Goal: Work out how many lines in the data hold the word "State", and reply with that number only.
── Data
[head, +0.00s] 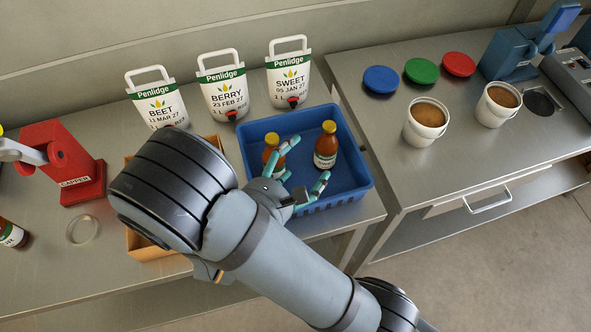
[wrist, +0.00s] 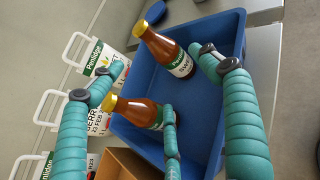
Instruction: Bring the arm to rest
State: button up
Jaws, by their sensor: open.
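My gripper (head: 305,165) hangs over the front of the blue crate (head: 350,190), its teal fingers spread and empty. In the wrist view the fingers of my gripper (wrist: 155,75) stand apart. Two brown-red bottles with yellow caps stand in the crate. The right bottle (head: 326,148) is clear in the head view and also shows in the wrist view (wrist: 165,50). The left bottle (head: 271,157) is partly hidden behind a finger; it also shows in the wrist view (wrist: 135,110), where a finger overlaps its lower end. I cannot tell whether that finger touches it.
Three white juice pouches, Beet (head: 160,103), Berry (head: 224,92) and Sweet (head: 288,80), stand behind the crate. A red capper (head: 70,165) and another bottle (head: 12,235) are at left. Two white tubs (head: 427,122) stand on the right counter. A cardboard box (head: 145,248) lies under my arm.

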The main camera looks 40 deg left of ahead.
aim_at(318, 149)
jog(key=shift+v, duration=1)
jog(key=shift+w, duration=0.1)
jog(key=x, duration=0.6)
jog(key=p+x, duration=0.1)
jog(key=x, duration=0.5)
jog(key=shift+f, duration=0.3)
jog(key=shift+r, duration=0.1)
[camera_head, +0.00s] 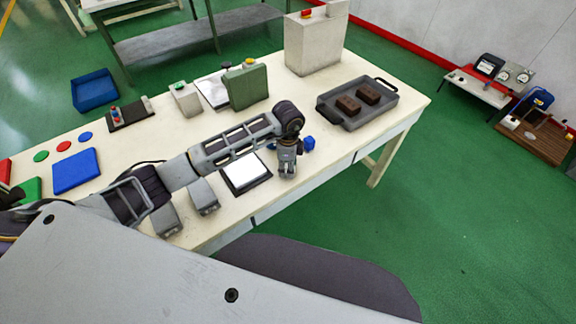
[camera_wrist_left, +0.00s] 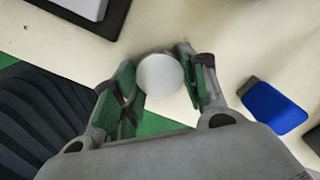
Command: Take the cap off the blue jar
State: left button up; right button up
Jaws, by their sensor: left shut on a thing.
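My left gripper (camera_head: 287,172) points down at the front edge of the table. In the left wrist view its two fingers (camera_wrist_left: 160,82) are closed against the sides of a white round thing (camera_wrist_left: 160,75), seen end-on. It looks like a jar's cap. The jar body under it is hidden, so I cannot tell its colour or whether cap and jar are apart. A small blue object (camera_head: 308,143) lies on the table just right of the gripper. It also shows in the left wrist view (camera_wrist_left: 272,107), apart from the fingers. My right gripper is not in view.
A black-framed white plate (camera_head: 246,174) lies left of the gripper. A dark tray (camera_head: 377,112) with two brown blocks stands to the right. A green container (camera_head: 246,86) and a white box (camera_head: 314,45) stand behind. Grey blocks (camera_head: 203,196) sit near the front edge.

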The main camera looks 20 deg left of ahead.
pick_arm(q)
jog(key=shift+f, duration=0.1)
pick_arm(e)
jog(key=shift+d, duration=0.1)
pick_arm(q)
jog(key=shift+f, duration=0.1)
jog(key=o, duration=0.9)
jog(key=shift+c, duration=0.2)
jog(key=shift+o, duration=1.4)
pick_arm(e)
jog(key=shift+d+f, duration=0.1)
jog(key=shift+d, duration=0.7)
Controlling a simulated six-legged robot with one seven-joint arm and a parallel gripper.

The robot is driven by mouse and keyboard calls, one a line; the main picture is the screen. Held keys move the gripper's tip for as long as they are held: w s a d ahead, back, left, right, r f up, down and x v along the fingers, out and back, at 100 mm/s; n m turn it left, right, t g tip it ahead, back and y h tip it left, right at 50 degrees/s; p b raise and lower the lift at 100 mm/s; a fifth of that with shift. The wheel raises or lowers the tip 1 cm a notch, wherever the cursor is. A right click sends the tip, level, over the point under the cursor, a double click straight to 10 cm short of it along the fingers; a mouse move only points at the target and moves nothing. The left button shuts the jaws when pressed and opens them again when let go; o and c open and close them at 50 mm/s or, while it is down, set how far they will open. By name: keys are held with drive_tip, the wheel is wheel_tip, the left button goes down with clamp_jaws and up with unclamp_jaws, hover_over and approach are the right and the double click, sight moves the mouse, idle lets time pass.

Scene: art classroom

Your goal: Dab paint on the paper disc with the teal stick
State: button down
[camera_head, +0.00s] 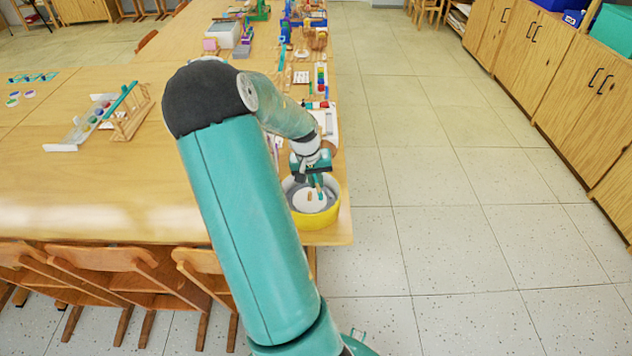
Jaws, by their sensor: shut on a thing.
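A round yellow tub (316,220) stands at the right front corner of the table. A white paper disc (308,203) lies inside it on a grey bottom. My gripper (315,178) is over the tub, pointing down, shut on a thin teal stick (320,186). The stick's lower end is close above or at the disc; I cannot tell whether it touches. A small tan mark or piece (309,196) shows at the disc. Another teal stick (120,99) lies slanted at a wooden rack on the left, beside a white palette (85,128) with several paint colours.
The wooden table (110,200) has its right edge close beside the tub. Wooden chairs (110,270) stand along its front. Several art items crowd the table behind the tub. Open tiled floor (450,200) lies to the right, up to wooden cabinets (545,60).

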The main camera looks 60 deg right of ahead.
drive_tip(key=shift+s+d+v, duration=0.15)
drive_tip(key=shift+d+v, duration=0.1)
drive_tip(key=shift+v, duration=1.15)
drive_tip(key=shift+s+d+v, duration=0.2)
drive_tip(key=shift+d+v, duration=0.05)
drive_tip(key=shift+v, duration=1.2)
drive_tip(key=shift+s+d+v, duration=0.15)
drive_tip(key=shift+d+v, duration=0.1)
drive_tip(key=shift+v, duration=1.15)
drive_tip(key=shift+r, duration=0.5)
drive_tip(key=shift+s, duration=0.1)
────
Reply to the task: 3